Gorge Yourself

Music Festivals Worth a Trip

From the Gorge Amphitheatre to Fort Worden, our favorite live music destinations are coming back to life.

By Sophie Grossman June 3, 2022 Published in the Summer 2022 issue of Seattle Met

Beyond Wonderland at the Gorge Amphitheatre. Photograph courtesy Ivan Meneses / Insomniac Press.

For the initiated, the Gorge Amphitheatre holds a mythic, almost spiritual significance. In the 2019 documentary Enormous: The Gorge Story, filmmakers captured the singular tenderness and dazzled wonderment with which seasoned acts—Dave Matthews, Pearl Jam—and music lovers alike regard this luminous hollow nestled against the Columbia River. 

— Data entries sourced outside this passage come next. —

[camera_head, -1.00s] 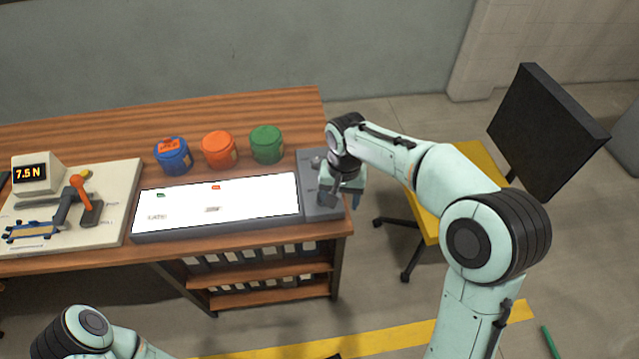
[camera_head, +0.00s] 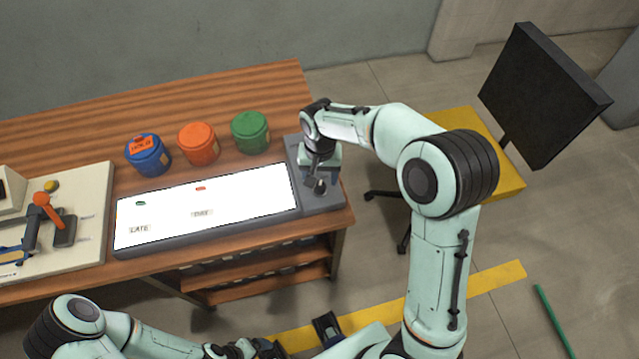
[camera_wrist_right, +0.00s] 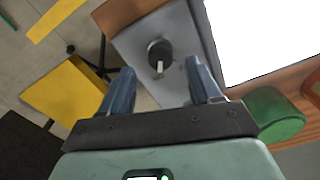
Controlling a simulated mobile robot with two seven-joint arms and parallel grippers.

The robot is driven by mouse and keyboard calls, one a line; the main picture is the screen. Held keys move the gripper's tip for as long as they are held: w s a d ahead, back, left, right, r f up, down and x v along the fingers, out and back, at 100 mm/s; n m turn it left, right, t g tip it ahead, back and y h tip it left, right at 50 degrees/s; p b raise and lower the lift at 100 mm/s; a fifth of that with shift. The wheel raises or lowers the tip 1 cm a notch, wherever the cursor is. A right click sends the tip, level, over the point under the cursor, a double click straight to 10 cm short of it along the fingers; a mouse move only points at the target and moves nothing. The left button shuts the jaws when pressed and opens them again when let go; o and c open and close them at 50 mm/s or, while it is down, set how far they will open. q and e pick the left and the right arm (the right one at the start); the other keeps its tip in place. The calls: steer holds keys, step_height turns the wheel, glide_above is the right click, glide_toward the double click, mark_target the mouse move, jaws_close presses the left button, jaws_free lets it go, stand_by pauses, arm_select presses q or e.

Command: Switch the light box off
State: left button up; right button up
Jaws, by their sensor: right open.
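The light box (camera_head: 285,212) lies along the front of the wooden table, and its white panel (camera_head: 215,205) is brightly lit. In the right wrist view the knob (camera_wrist_right: 159,54) shows clearly. My right gripper (camera_head: 322,178) is above this control section. It is open and empty, with its blue-grey fingers (camera_wrist_right: 160,75) apart and the knob just beyond their tips. My left arm crosses the bottom of the head view; its gripper's jaws are not clear.
Blue (camera_head: 148,155), orange (camera_head: 198,144) and green (camera_head: 250,132) jars stand behind the panel. A device with an orange lever (camera_head: 45,207) is at left.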

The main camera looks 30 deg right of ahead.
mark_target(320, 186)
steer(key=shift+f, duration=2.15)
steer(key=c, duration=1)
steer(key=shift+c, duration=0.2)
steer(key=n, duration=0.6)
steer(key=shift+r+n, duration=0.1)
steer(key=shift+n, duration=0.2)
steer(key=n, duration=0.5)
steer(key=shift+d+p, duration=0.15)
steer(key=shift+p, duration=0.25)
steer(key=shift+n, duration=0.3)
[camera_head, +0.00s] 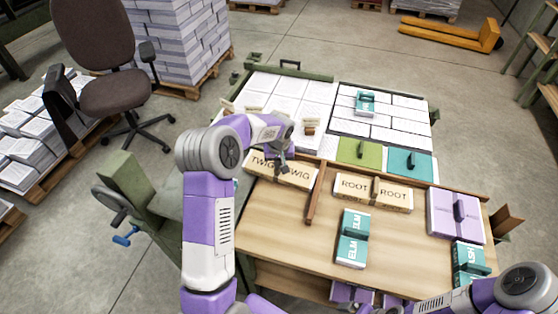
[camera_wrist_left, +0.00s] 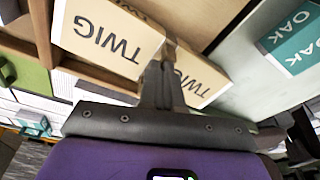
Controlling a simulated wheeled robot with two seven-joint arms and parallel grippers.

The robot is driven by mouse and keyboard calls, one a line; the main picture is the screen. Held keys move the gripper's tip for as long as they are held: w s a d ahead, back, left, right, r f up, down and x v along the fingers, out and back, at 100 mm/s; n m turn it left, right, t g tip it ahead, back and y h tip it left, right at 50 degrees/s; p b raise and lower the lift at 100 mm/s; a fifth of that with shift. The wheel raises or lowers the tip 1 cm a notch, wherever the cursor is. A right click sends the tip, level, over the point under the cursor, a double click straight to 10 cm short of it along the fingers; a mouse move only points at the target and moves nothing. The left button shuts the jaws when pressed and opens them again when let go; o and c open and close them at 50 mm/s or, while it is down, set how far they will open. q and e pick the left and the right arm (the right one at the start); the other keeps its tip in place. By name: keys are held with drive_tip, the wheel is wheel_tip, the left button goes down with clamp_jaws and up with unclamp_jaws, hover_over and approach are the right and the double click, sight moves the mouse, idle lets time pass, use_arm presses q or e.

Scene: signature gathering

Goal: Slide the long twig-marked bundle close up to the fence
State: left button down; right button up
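The long tan bundle marked TWIG (camera_head: 300,180) lies on the wooden table at its left end, and it also fills the upper middle of the left wrist view (camera_wrist_left: 105,35). My left gripper (camera_head: 284,163) is down at the bundle's middle. In the left wrist view its fingers (camera_wrist_left: 165,65) are close together over the brown grip piece there and appear shut on it; they hide most of that piece. A brown wooden strip (camera_head: 316,195) stands just right of the bundle, and a wooden rail (camera_head: 415,180) runs along the table's back. My right gripper (camera_head: 366,307) is low at the bottom edge, mostly cut off.
A ROOT bundle (camera_head: 358,188) lies right of the strip, with a teal ELM bundle (camera_head: 351,250) in front. A lilac bundle (camera_head: 444,222) and another teal bundle (camera_head: 466,262) stand at the right. Bare tabletop (camera_head: 285,235) lies in front of the TWIG bundle.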

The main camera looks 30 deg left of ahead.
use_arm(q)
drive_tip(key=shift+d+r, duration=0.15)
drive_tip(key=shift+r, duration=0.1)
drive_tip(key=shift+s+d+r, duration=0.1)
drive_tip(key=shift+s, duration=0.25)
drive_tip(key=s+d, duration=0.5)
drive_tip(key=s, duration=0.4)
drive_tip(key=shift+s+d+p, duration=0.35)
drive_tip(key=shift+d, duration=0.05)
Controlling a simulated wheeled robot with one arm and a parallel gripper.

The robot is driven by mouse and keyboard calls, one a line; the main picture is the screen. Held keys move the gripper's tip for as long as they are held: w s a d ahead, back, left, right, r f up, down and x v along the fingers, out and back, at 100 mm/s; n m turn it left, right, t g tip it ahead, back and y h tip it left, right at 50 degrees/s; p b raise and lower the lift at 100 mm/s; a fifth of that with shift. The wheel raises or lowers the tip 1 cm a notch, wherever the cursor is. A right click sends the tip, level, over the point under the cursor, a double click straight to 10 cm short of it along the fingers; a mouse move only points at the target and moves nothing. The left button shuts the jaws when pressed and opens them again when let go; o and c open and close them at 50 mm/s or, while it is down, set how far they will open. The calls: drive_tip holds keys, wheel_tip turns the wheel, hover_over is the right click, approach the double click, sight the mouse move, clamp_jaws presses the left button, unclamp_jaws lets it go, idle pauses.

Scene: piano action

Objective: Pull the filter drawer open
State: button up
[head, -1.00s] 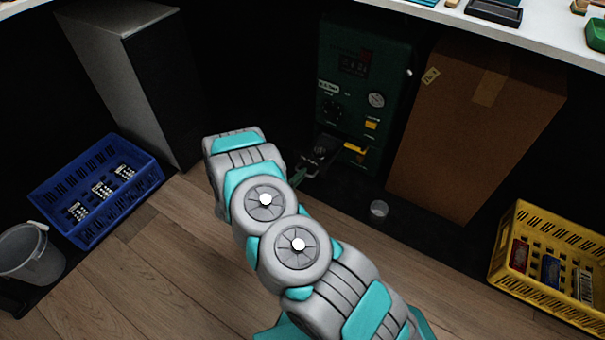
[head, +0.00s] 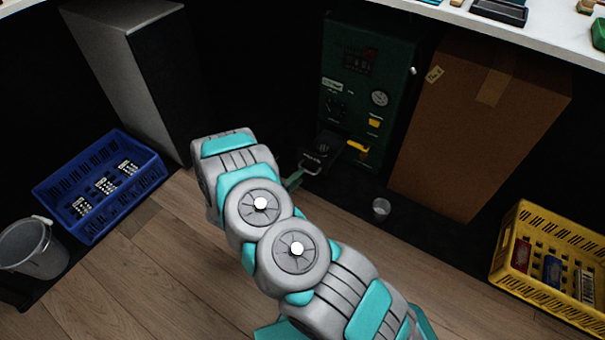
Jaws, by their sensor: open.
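The dark green machine (head: 347,85) stands under the white counter, with a gauge and a dark display on its front. A dark tray-like part, which looks like the filter drawer (head: 324,149), sticks out from its lower front toward the left. A green bar that looks like its handle (head: 294,180) shows at the drawer's near end, just right of my arm. A yellow part (head: 357,147) sits beside the drawer. My grey and teal arm reaches up from the bottom, its far end left of the handle. My gripper is hidden behind the arm.
A cardboard box (head: 470,125) stands right of the machine. A small clear cup (head: 381,207) is on the dark floor strip. A blue crate (head: 62,195), a grey bucket (head: 30,250) and a grey cabinet (head: 125,75) are left. A yellow crate (head: 515,255) is right.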

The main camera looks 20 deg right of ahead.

Much of the venue’s gravitas lies in its remoteness; it’s almost equidistant from Seattle and Spokane, a halfway point between two sides of a state cleaved by a mountain range and cultural sensibilities. There’s nothing nearby of note, aside from sloping fields speckled with cows and expansive, pale blue skies. It’s for this reason that a journey to the Gorge takes on an aura of pilgrimage, of ritual celebration. And for many, this summer, a long-awaited homecoming. Wherever you’re headed, the Gorge to the Peninsula, it’s time to pack your bags: Festival season is here at last. 


Beyond Wonderland

June 18–19 | The Gorge Amphitheatre

Insomniac, which also orchestrates EDC and Electric Forest, transforms the Gorge into a decadent alternate dimension, where the childlike whimsy of the Lewis Caroll classic gets a grown-up EDM twist: throbbing laser light shows, intricate visuals. This year, some of the biggest names in trance, house, and dubstep, like Zeds Dead and Porter Robinson, join local DJs Frida K and Weird Waifu. 

Summer Meltdown

July 28–31 | Sky Meadows Park

Meltdown started on San Juan Island in 2000 and subsequently ran for 14 years in Darrington before moving to new digs in Snohomish this year. Tucked against a curve of the Skykomish River, in which festivalgoers can seek respite from the summer heat and the press of the crowd, the fest has a relatively small but exceptionally varied lineup that spans from jazzy electro-funk to bluegrass. 

If you feel like you're about to melt, the Skykomish River offers respite.

Watershed

July 29–31 | The Gorge Amphitheatre

Been searching for an opportunity to make use of those statement cowboy boots? Look no further. Kane Brown and Miranda Lambert headline one of the nation’s premier country music festivals this year. One Twitter user’s sage advice to the first-time Shedder: “Whatever amount of beer you thought you were going to bring, double it.” 

Departure Fest NW

August 5–7 | Lake Leland Amphitheater

This one’s a bit of a deeper cut, but if you’re into jam bands, just call it your jam. Based out of Quilcene, this fledgling fest on the Olympic Peninsula was founded last year by husband and wife Keely Crow-Ka and Kalan Wolfe, who together form folk-reggae outfit the Shift. The lineup is a motley assemblage of musicians they work with and admire, with hip-hop tinged reggae headliner Wookiefoot embodying the funky, upbeat, peace-and-love vibes the couple are hoping to cultivate. They’re also particularly thrilled to have Tulalip storyteller Johnny Moses (Whis.stem.men.knee) perform. 

Thing

August 26–28 | Fort Worden

Kids 12 and under are free. This is what founder Adam Zacks chooses to elevate above all other points—aside from the ethos of promoting music discovery, of beckoning new talent into the light—as Thing enters its second year. That’s one way to facilitate the easygoing, shoes-off feel of this four-stage gathering that’s particularly inviting to families. 

Fort Worden, a historic army base that also served as the film set for An Officer and a Gentleman, now hosts Sasquatch's spiritual successor.


RIP: Sasquatch
2002–2018 “It felt like lightning in a bottle that lasted for 17 years,” says founder Adam Zacks. This former fixture of Memorial Day weekend accumulated swaths of faithful admirers who returned to the Gorge every summer during its run. Unfortunately, their devotion didn’t prove sufficient to insulate the fest from financial collapse.